Statistics released by the Children and Family Court Advisory and Support Service (Cafcass) has shown a drop in the number of care applications for children in 59 per cent of local authorities.
All local authorities in England have a responsibility to help children experiencing neglect. This is measured by comparing the number of care applications they make per 10,000 child population within their area.
The new figures show there were 797 care applications in April 2014, down from 919 in April of last year.
The total number of care applications for the period between April 2013 and March 2014 was 10,606, which represents a five per cent drop from the previous year. This marks the first drop in applications in a few years. The number has in fact been steadily increasing since 2008 since the Baby P scandal.
Baby Peter Connelly suffered more than fifty injuries over an eight month period, during which he was repeatedly seen by Haringey Children’s services. Despite this, Haringey failed to take any action to remove Peter from his home. Peter sadly died in August 2007. His mother, her boyfriend and his brother were all found guilty of “causing or allowing the death of a child or vulnerable person”. A number of inquiries were subsequently ordered, and the child protection services of Haringey and other agencies were widely criticised.
Local authorities responded to this by dramatically increasing the number of care applications that they were making, seemingly to ensure that nothing ‘slipped through the net’ and to potentially avoid criticism for failure to act. By May 2013 the number of care applications had risen by a massive 70 per cent since the Baby P case.
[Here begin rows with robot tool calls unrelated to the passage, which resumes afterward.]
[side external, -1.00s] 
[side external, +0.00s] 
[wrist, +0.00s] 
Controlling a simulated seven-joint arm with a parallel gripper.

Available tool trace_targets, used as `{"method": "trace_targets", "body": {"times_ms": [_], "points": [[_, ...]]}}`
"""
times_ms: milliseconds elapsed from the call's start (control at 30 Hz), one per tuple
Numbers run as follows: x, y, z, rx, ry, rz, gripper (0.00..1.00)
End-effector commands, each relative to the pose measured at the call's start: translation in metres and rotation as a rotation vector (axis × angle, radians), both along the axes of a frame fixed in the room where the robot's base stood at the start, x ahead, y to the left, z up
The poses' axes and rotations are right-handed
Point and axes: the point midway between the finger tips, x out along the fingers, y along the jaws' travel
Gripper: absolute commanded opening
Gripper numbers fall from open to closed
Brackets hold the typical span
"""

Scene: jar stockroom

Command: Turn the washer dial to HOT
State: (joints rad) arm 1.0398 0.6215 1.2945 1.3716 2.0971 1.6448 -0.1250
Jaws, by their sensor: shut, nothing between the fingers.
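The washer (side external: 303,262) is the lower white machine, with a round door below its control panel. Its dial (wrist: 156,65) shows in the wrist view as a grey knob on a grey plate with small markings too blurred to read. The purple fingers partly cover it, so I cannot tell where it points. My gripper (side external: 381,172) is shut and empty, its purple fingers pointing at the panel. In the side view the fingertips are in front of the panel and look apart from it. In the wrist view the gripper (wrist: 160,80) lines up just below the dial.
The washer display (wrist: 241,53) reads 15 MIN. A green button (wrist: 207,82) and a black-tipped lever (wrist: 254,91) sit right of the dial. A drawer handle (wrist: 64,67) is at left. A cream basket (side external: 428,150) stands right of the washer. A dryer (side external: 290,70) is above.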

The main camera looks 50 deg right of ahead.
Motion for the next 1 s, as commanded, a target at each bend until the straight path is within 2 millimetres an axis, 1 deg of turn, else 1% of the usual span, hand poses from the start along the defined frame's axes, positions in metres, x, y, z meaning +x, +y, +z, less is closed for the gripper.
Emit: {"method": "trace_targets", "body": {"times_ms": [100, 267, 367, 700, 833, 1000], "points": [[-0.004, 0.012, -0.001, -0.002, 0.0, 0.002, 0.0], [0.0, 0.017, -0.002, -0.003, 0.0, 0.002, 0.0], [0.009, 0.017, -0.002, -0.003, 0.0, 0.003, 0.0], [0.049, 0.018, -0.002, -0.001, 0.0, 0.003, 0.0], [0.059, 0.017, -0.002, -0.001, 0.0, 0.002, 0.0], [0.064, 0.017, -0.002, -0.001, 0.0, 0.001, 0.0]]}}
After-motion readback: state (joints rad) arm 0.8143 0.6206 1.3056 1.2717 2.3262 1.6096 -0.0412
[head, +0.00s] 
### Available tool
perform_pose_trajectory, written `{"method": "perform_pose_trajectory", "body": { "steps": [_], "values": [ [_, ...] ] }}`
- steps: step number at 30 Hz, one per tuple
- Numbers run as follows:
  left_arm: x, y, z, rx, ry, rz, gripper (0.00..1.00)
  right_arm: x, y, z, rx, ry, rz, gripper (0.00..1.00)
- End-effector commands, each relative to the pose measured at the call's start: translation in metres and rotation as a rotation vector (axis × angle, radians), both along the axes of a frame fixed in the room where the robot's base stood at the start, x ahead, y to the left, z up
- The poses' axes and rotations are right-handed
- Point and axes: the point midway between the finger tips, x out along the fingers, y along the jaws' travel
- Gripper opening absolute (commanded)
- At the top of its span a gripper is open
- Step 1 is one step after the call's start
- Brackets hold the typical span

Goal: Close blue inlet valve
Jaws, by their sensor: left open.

Now the trend finally appears to be reversing.
Anthony Douglas, chief executive of Cafcass, said: “After year on year rises in applications it is not surprising to see that the rates have steadied – a cohort of children that were at risk have now been protected through the action of local authorities in bringing care proceedings.”
Whilst the statistics have been welcomed, it is important to remember that care proceedings can be a necessary and positive step for some children. Ultimately, the decisions of all those involved must be focussed solely on the best interests of the child.